Lancia introduced their entry-level Appia saloon at the 1953 Turin Motor Show as was their practice with the four-door sedan version being the only model produced at the Turin plant.
The Appia was brought in as a replacement for the Lancia Ardea, long overdue for retirement having remained in production for more than fourteen years.
The Ardea was a compact saloon, powered by a four-cylinder 900-cc engine, reportedly the smallest ever produced.
Other variations on the Appia, a two-door saloon and two doors convertible, were produced for Lancia by Vignale, who enjoyed a close working connection with the company throughout the Fifties.
In keeping with the image that Lancia wanted to project with the Appia series, there was even a three-door station wagon known as the Giardinetta, this time produced by Turin-based coachbuilder Carrozzeria Viotti.
Viotti, while not being among Lancia's major coachbuilding service suppliers, had a long-standing relationship with the company responsible for the design and production of the iconic Dilambda Carlton Tourer, released in 1930.
Initially, the Lancia Appia powered by a 1090-cc four-cylinder engine that produced 38 bhp, had that power increased to 43.5 bhp as the public began to expect more acceleration from their Appias.

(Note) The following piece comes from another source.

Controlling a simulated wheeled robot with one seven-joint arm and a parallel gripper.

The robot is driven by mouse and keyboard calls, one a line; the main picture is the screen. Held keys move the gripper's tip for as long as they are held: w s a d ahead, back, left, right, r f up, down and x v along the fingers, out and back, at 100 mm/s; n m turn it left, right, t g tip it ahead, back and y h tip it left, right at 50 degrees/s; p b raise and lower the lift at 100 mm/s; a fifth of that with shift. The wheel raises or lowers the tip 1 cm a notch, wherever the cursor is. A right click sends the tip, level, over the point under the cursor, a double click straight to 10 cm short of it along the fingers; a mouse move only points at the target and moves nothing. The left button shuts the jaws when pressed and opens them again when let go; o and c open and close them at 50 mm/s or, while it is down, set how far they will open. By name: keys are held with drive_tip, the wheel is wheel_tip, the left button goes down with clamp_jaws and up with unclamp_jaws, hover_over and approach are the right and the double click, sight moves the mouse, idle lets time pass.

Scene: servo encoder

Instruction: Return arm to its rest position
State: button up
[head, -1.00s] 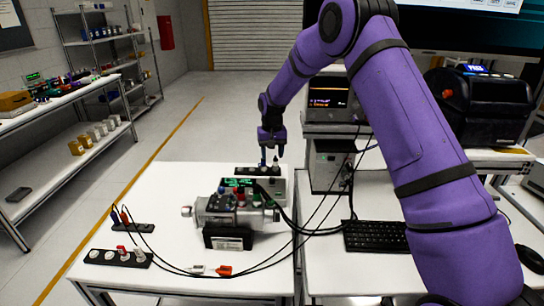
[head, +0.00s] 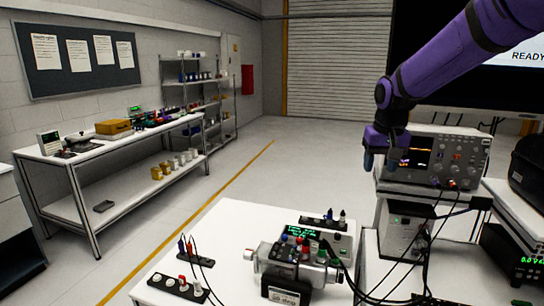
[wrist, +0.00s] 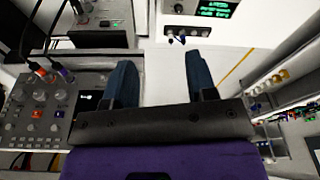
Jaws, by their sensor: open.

Lancia’s expectations were met with the Appia's re-bored engine capable of pushing the car to speeds of up to 120 k/ph (75 mph).
The Appia engine was linked to a four-speed manual gearbox, with its lever conveniently placed on the dashboard.
In an attempt to increase speed by cutting down surplus weight, the first few thousand Appia sedans produced were fitted with aluminium, bumpers, rear wings and doors.
While their intentions were of the best, Lancia was soon made aware that the aluminium fenders proved to be problematic as they were very easily dented.
A problem that Lancia's design team soon sorted out by adding rubber stripping which prevented most of the damage.
Making the best out of a bad situation, Lancia added thick surround moulding to the Appia's distinctive heart-shaped grille, nicely offsetting the grille's delicate vertical bars and more massive centre divider bar.
In a tradition going back to the Thirties, the Appia was fitted with front-hinged front and rear-hinged rear doors which made getting in and out of the car a lot easier, as well as adding to the car's a dramatic look by its absence of central pillars
Just over twenty thousand Series One Lancia Appias were produced in its three-year production run 1953 to 1956.
The twenty thousand Appias, produced with either left or right-hand drive, were almost equally proportioned at ten thousand for each side of the road.
The Appia was the last of the post-war Lancias to be fitted with the automaker's innovative sliding pillar front suspension design, which made for handling much more efficient and even sportier than the sedan's modest family sedan styling might have suggested.
The Geneva Motor Show in the spring of 1956 witnessed the launch of the Series II Appia, with a number of changes engineered by Lancia's recently appointed technical director Antonio Fessia.
The second series Appia, was fitted with a more powerful engine had its body updated slightly making for an increase in interior space.
While the Appia Sedan was plodding steadily along in sales, in 1957 the release of the Vignale-designed and -produced cabriolet added a whole new pep to the Appia label.
The Lancia Appia played its part in Lancia's success story of the Fifties and the early part of the Sixties. It was dropped from the range in 1963 after a ten-year production run to be replaced by the Lancia Fulvia,
During those ten years, over 100,000 Appias were sold, the vast majority of them sedans.